START Supplied data
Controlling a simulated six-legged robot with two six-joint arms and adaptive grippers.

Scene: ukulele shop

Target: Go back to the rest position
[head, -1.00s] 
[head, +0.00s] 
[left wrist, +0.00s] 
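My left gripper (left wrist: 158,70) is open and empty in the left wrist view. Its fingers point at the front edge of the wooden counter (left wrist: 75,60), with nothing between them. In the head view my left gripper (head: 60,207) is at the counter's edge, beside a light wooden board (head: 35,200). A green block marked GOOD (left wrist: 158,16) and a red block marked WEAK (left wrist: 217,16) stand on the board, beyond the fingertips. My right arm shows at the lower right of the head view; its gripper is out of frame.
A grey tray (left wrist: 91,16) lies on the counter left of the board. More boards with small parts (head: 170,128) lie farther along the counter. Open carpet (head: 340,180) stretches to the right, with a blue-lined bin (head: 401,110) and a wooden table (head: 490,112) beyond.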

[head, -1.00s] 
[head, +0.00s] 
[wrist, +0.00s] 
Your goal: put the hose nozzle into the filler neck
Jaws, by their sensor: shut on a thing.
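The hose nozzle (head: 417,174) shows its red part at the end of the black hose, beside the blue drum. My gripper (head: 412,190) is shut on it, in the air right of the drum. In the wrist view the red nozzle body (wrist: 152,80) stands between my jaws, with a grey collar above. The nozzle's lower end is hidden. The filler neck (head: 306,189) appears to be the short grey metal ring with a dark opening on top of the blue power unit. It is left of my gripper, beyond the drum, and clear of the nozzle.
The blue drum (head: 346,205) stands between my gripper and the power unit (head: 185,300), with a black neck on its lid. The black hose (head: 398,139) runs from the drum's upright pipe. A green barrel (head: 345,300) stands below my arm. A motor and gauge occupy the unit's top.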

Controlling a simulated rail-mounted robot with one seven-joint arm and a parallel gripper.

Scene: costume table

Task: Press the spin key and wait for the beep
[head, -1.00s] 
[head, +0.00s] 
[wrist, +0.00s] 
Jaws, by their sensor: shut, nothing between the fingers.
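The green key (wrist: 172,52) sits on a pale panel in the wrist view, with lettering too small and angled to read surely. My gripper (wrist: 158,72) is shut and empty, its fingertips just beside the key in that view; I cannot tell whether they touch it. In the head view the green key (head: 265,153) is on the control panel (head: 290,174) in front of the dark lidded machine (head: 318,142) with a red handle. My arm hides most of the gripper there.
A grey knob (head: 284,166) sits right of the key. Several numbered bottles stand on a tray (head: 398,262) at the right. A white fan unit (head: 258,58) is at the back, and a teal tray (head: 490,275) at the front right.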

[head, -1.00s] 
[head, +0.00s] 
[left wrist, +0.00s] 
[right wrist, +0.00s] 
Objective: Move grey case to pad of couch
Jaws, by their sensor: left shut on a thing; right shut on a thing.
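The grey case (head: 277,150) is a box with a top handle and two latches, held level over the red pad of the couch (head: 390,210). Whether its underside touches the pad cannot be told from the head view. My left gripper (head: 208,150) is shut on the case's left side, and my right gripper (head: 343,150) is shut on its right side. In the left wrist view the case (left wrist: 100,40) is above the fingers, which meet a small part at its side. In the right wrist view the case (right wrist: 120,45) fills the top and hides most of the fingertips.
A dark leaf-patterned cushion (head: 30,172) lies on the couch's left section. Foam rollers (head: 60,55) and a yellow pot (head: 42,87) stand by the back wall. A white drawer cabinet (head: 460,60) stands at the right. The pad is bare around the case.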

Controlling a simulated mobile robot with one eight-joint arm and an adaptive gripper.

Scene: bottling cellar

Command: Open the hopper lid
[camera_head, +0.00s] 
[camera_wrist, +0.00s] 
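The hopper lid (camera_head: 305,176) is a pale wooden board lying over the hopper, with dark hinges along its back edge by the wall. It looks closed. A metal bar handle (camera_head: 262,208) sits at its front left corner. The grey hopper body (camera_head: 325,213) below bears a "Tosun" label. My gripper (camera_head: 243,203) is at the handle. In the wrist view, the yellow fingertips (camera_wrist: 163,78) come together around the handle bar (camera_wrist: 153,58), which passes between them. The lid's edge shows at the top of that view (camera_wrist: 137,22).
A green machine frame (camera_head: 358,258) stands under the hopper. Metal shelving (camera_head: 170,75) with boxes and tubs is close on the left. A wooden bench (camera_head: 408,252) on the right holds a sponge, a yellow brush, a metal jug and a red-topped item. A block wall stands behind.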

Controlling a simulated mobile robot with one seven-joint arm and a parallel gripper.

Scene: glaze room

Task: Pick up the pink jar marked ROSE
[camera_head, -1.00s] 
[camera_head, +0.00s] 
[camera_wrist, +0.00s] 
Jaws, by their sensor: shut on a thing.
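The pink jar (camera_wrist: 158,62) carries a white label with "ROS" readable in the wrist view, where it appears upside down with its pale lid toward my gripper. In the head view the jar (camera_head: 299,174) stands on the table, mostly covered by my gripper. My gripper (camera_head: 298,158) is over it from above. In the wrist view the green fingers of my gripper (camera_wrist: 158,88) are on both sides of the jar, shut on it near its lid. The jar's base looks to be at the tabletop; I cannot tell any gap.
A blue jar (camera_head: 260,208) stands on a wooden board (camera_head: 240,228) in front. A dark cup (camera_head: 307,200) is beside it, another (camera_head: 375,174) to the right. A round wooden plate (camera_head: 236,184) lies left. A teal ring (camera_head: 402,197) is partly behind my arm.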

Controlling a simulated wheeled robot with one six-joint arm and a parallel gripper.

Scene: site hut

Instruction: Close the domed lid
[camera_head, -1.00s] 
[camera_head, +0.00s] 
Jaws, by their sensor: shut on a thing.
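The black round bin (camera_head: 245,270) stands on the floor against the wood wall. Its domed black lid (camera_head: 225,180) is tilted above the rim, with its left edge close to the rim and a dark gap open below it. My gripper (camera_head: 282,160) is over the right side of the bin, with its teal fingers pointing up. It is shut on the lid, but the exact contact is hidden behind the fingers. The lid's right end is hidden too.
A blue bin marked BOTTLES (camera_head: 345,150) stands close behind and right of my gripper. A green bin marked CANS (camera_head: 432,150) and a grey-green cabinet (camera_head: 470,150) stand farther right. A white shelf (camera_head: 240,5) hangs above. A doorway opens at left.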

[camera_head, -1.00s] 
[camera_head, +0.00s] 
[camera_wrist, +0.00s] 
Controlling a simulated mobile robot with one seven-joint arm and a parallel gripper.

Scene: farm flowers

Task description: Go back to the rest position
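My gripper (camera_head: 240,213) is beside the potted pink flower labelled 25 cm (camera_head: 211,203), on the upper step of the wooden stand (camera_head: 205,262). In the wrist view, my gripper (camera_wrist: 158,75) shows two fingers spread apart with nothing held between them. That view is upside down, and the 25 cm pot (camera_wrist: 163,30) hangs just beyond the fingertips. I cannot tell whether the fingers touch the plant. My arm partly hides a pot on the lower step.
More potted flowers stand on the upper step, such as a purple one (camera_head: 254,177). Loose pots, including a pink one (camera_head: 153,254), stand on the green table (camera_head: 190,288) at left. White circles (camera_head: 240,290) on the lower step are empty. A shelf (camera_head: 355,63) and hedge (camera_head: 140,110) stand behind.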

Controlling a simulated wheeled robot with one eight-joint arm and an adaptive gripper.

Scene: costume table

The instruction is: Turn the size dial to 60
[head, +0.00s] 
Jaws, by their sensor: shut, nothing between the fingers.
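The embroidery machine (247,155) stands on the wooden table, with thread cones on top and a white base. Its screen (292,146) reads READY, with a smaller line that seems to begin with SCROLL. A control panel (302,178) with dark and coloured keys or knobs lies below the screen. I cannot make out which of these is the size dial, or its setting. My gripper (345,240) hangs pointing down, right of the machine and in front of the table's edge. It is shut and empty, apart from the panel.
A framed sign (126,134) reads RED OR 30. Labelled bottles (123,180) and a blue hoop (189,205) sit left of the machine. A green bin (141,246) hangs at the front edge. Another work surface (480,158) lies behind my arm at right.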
END Supplied data
— What you should do —
Quote all the records. Keep every word exact.

— The response —
Controlling a simulated six-legged robot with two six-joint arms and adaptive grippers.

Scene: ukulele shop

Target: Go back to the rest position
[head, -1.00s] 
[head, +0.00s] 
[left wrist, +0.00s] 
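My left gripper (left wrist: 158,70) is open and empty in the left wrist view. Its fingers point at the front edge of the wooden counter (left wrist: 75,60), with nothing between them. In the head view my left gripper (head: 60,207) is at the counter's edge, beside a light wooden board (head: 35,200). A green block marked GOOD (left wrist: 158,16) and a red block marked WEAK (left wrist: 217,16) stand on the board, beyond the fingertips. My right arm shows at the lower right of the head view; its gripper is out of frame.
A grey tray (left wrist: 91,16) lies on the counter left of the board. More boards with small parts (head: 170,128) lie farther along the counter. Open carpet (head: 340,180) stretches to the right, with a blue-lined bin (head: 401,110) and a wooden table (head: 490,112) beyond.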

[head, -1.00s] 
[head, +0.00s] 
[wrist, +0.00s] 
Your goal: put the hose nozzle into the filler neck
Jaws, by their sensor: shut on a thing.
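The hose nozzle (head: 417,174) shows its red part at the end of the black hose, beside the blue drum. My gripper (head: 412,190) is shut on it, in the air right of the drum. In the wrist view the red nozzle body (wrist: 152,80) stands between my jaws, with a grey collar above. The nozzle's lower end is hidden. The filler neck (head: 306,189) appears to be the short grey metal ring with a dark opening on top of the blue power unit. It is left of my gripper, beyond the drum, and clear of the nozzle.
The blue drum (head: 346,205) stands between my gripper and the power unit (head: 185,300), with a black neck on its lid. The black hose (head: 398,139) runs from the drum's upright pipe. A green barrel (head: 345,300) stands below my arm. A motor and gauge occupy the unit's top.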

Controlling a simulated rail-mounted robot with one seven-joint arm and a parallel gripper.

Scene: costume table

Task: Press the spin key and wait for the beep
[head, -1.00s] 
[head, +0.00s] 
[wrist, +0.00s] 
Jaws, by their sensor: shut, nothing between the fingers.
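The green key (wrist: 172,52) sits on a pale panel in the wrist view, with lettering too small and angled to read surely. My gripper (wrist: 158,72) is shut and empty, its fingertips just beside the key in that view; I cannot tell whether they touch it. In the head view the green key (head: 265,153) is on the control panel (head: 290,174) in front of the dark lidded machine (head: 318,142) with a red handle. My arm hides most of the gripper there.
A grey knob (head: 284,166) sits right of the key. Several numbered bottles stand on a tray (head: 398,262) at the right. A white fan unit (head: 258,58) is at the back, and a teal tray (head: 490,275) at the front right.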

[head, -1.00s] 
[head, +0.00s] 
[left wrist, +0.00s] 
[right wrist, +0.00s] 
Objective: Move grey case to pad of couch
Jaws, by their sensor: left shut on a thing; right shut on a thing.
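The grey case (head: 277,150) is a box with a top handle and two latches, held level over the red pad of the couch (head: 390,210). Whether its underside touches the pad cannot be told from the head view. My left gripper (head: 208,150) is shut on the case's left side, and my right gripper (head: 343,150) is shut on its right side. In the left wrist view the case (left wrist: 100,40) is above the fingers, which meet a small part at its side. In the right wrist view the case (right wrist: 120,45) fills the top and hides most of the fingertips.
A dark leaf-patterned cushion (head: 30,172) lies on the couch's left section. Foam rollers (head: 60,55) and a yellow pot (head: 42,87) stand by the back wall. A white drawer cabinet (head: 460,60) stands at the right. The pad is bare around the case.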

Controlling a simulated mobile robot with one eight-joint arm and an adaptive gripper.

Scene: bottling cellar

Command: Open the hopper lid
[camera_head, +0.00s] 
[camera_wrist, +0.00s] 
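The hopper lid (camera_head: 305,176) is a pale wooden board lying over the hopper, with dark hinges along its back edge by the wall. It looks closed. A metal bar handle (camera_head: 262,208) sits at its front left corner. The grey hopper body (camera_head: 325,213) below bears a "Tosun" label. My gripper (camera_head: 243,203) is at the handle. In the wrist view, the yellow fingertips (camera_wrist: 163,78) come together around the handle bar (camera_wrist: 153,58), which passes between them. The lid's edge shows at the top of that view (camera_wrist: 137,22).
A green machine frame (camera_head: 358,258) stands under the hopper. Metal shelving (camera_head: 170,75) with boxes and tubs is close on the left. A wooden bench (camera_head: 408,252) on the right holds a sponge, a yellow brush, a metal jug and a red-topped item. A block wall stands behind.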

Controlling a simulated mobile robot with one seven-joint arm and a parallel gripper.

Scene: glaze room

Task: Pick up the pink jar marked ROSE
[camera_head, -1.00s] 
[camera_head, +0.00s] 
[camera_wrist, +0.00s] 
Jaws, by their sensor: shut on a thing.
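The pink jar (camera_wrist: 158,62) carries a white label with "ROS" readable in the wrist view, where it appears upside down with its pale lid toward my gripper. In the head view the jar (camera_head: 299,174) stands on the table, mostly covered by my gripper. My gripper (camera_head: 298,158) is over it from above. In the wrist view the green fingers of my gripper (camera_wrist: 158,88) are on both sides of the jar, shut on it near its lid. The jar's base looks to be at the tabletop; I cannot tell any gap.
A blue jar (camera_head: 260,208) stands on a wooden board (camera_head: 240,228) in front. A dark cup (camera_head: 307,200) is beside it, another (camera_head: 375,174) to the right. A round wooden plate (camera_head: 236,184) lies left. A teal ring (camera_head: 402,197) is partly behind my arm.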

Controlling a simulated wheeled robot with one six-joint arm and a parallel gripper.

Scene: site hut

Instruction: Close the domed lid
[camera_head, -1.00s] 
[camera_head, +0.00s] 
Jaws, by their sensor: shut on a thing.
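The black round bin (camera_head: 245,270) stands on the floor against the wood wall. Its domed black lid (camera_head: 225,180) is tilted above the rim, with its left edge close to the rim and a dark gap open below it. My gripper (camera_head: 282,160) is over the right side of the bin, with its teal fingers pointing up. It is shut on the lid, but the exact contact is hidden behind the fingers. The lid's right end is hidden too.
A blue bin marked BOTTLES (camera_head: 345,150) stands close behind and right of my gripper. A green bin marked CANS (camera_head: 432,150) and a grey-green cabinet (camera_head: 470,150) stand farther right. A white shelf (camera_head: 240,5) hangs above. A doorway opens at left.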

[camera_head, -1.00s] 
[camera_head, +0.00s] 
[camera_wrist, +0.00s] 
Controlling a simulated mobile robot with one seven-joint arm and a parallel gripper.

Scene: farm flowers

Task description: Go back to the rest position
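My gripper (camera_head: 240,213) is beside the potted pink flower labelled 25 cm (camera_head: 211,203), on the upper step of the wooden stand (camera_head: 205,262). In the wrist view, my gripper (camera_wrist: 158,75) shows two fingers spread apart with nothing held between them. That view is upside down, and the 25 cm pot (camera_wrist: 163,30) hangs just beyond the fingertips. I cannot tell whether the fingers touch the plant. My arm partly hides a pot on the lower step.
More potted flowers stand on the upper step, such as a purple one (camera_head: 254,177). Loose pots, including a pink one (camera_head: 153,254), stand on the green table (camera_head: 190,288) at left. White circles (camera_head: 240,290) on the lower step are empty. A shelf (camera_head: 355,63) and hedge (camera_head: 140,110) stand behind.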

Controlling a simulated wheeled robot with one eight-joint arm and an adaptive gripper.

Scene: costume table

The instruction is: Turn the size dial to 60
[head, +0.00s] 
Jaws, by their sensor: shut, nothing between the fingers.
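The embroidery machine (247,155) stands on the wooden table, with thread cones on top and a white base. Its screen (292,146) reads READY, with a smaller line that seems to begin with SCROLL. A control panel (302,178) with dark and coloured keys or knobs lies below the screen. I cannot make out which of these is the size dial, or its setting. My gripper (345,240) hangs pointing down, right of the machine and in front of the table's edge. It is shut and empty, apart from the panel.
A framed sign (126,134) reads RED OR 30. Labelled bottles (123,180) and a blue hoop (189,205) sit left of the machine. A green bin (141,246) hangs at the front edge. Another work surface (480,158) lies behind my arm at right.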

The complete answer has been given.